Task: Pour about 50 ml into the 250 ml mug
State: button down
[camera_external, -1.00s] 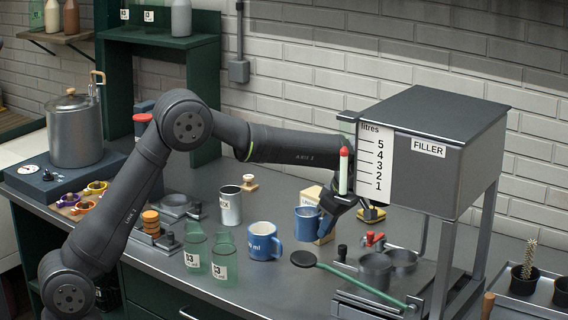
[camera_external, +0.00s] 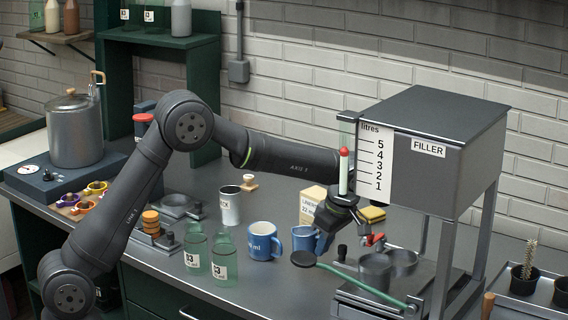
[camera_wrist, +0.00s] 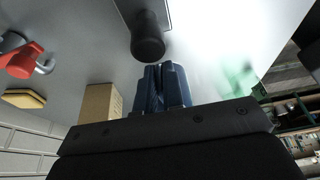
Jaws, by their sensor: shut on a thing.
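Two blue mugs stand side by side in the external view. The left mug (camera_external: 262,241) is upright on the counter, with a white label ending in "ml"; its number is not clear. The right mug (camera_external: 304,239) is upright at my gripper (camera_external: 327,228), which is shut on it at its right side, by the handle as far as I can tell. Whether its base touches the counter is unclear. In the wrist view my gripper (camera_wrist: 162,82) is closed around something dark blue, mostly hidden. The filler (camera_external: 445,150) with a litre scale stands to the right, its red tap (camera_external: 376,239) below.
A black knob (camera_external: 341,252) stands close to my gripper. Two green bottles (camera_external: 223,262) and a grey can (camera_external: 230,207) stand left. A box (camera_external: 312,200) and yellow sponge (camera_external: 373,214) are behind.

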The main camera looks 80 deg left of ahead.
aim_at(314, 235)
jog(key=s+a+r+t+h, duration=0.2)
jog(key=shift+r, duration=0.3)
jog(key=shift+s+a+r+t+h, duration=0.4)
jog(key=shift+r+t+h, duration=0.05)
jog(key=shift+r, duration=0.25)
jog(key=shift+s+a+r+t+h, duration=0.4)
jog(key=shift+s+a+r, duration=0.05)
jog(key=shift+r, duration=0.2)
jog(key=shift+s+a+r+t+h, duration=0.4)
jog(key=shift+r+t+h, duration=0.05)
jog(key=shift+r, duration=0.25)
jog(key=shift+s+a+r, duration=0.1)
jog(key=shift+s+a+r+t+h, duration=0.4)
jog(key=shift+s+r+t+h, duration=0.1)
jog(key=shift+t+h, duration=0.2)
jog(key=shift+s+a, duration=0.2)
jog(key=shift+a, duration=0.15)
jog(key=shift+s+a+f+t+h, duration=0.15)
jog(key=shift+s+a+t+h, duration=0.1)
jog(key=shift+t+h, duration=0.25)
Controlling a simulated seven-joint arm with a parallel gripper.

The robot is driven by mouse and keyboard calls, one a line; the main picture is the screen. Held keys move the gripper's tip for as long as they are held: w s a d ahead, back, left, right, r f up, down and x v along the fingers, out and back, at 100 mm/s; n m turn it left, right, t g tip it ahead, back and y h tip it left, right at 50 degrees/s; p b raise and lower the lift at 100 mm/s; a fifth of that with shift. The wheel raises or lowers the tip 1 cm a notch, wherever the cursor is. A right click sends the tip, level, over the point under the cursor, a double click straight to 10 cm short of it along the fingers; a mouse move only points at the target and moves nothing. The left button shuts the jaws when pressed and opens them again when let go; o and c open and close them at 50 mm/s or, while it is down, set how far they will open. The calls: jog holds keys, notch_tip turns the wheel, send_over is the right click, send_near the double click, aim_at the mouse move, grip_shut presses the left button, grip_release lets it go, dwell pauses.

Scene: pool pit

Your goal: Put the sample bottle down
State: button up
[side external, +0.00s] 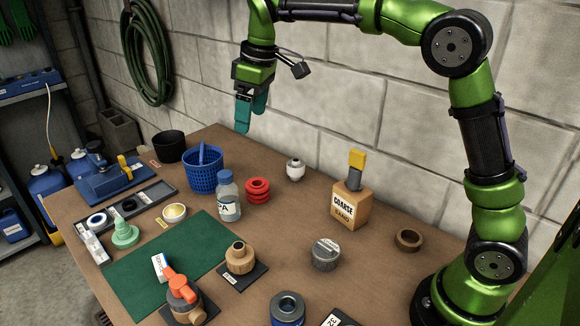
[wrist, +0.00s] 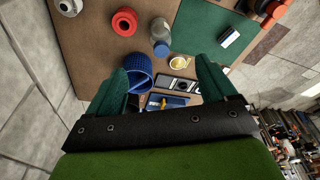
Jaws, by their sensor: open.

● DO THIS:
Repeat exactly the lines from the one that contains "The main camera looks 80 deg left of ahead." through the one that contains "Controlling a simulated", and only those.

● TASK SOLUTION:
The main camera looks 80 deg left of ahead.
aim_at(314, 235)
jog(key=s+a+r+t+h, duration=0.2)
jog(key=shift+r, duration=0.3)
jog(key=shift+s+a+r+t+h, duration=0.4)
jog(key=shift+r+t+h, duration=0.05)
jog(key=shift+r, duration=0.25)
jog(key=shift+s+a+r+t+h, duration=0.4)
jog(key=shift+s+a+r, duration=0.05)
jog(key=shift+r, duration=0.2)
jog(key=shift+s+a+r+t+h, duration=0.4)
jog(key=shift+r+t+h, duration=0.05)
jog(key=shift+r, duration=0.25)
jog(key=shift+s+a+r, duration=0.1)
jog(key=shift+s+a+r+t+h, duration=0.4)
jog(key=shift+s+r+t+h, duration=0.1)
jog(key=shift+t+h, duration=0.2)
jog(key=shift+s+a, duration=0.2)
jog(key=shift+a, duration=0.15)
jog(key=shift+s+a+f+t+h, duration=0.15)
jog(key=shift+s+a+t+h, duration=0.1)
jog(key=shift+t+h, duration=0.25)
Controlling a simulated seven-joint arm with a parallel gripper.

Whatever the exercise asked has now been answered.